Al Weidner, deputy chief financial officer of Sarasota county schools, said he took special interest in the application because his granddaughter attended Rowlett. He said a complete budget must be realistic.
"They have been in operation as a district school for quite a few years, so they looked at their expenditures and used those in the plan," Weidner said. "But I did not formulate their budget, I just reviewed what they were doing to make sure they weren't missing anything. In my opinion it looked ready, but the school board will have to evaluate it and have their team look it over."
Rowlett also had pro bono assistance from attorneys Mark Barneby and Fred Moore at Blalock and Walters. The team examined the bylaws required in the application. Bylaws set the number of members on the charter board and how long they serve.
The board will be responsible for adopting an annual budget, policies and hiring.
Verdya Bradley, director of school improvement, said a team of district department heads from curriculum, transportation, food service and finance, will review the charter applications. The superintendent and deputy superintendents are not part of the application review, which is led by Linda Guilfoyle, director of district support for charters and contracted sites.
Calls to Guilfoyle were not returned this week.
Greene said the district may bring in an outsider to review Rowlett's application to "make sure everything is done objectively."
Bradley has said there is no "secret something" the district looks for outside of the application format.
"They have to follow a model application that is put out by the state and meet those requirements," Bradley said.
Bradley said requirements include curriculum, a business plan with a budget and an organizational plan.
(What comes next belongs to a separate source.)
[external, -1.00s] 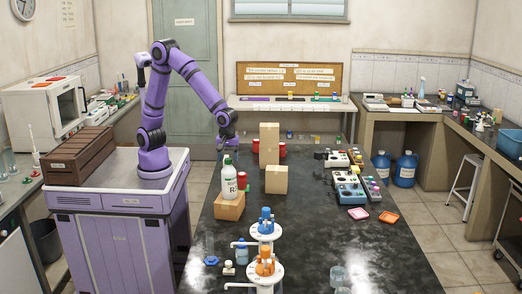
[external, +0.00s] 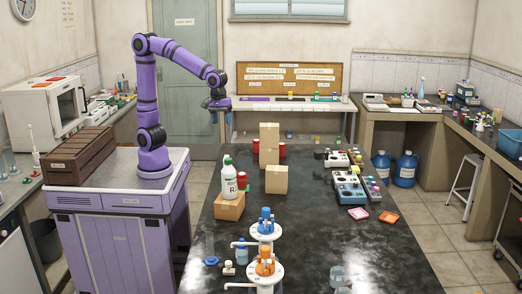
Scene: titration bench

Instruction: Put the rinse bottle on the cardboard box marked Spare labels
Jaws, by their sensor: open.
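The rinse bottle (external: 229,180), white with a dark label and a pale green cap, stands upright on a low cardboard box (external: 230,206) at the left edge of the dark bench. Any marking on this box is too small to read. My gripper (external: 217,107) is open and empty, raised in the air above and behind the bottle, well apart from it.
Two stacked cardboard boxes (external: 268,145) and a lower box (external: 276,179) stand right of the bottle, with red containers beside the stack. The bench's middle front (external: 330,235) is clear.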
"They want to make sure the school will be a successful charter from curriculum to finance to governance," Flynn said.
Flynn said he is confident Rowlett will maintain its grades if its charter is approved, but he said that is not his priority.
"We do not build our curriculum around grades. We build it on meeting the educational needs of students," Flynn said. "School grades do not always reflect that. This is not just about being an A-B school."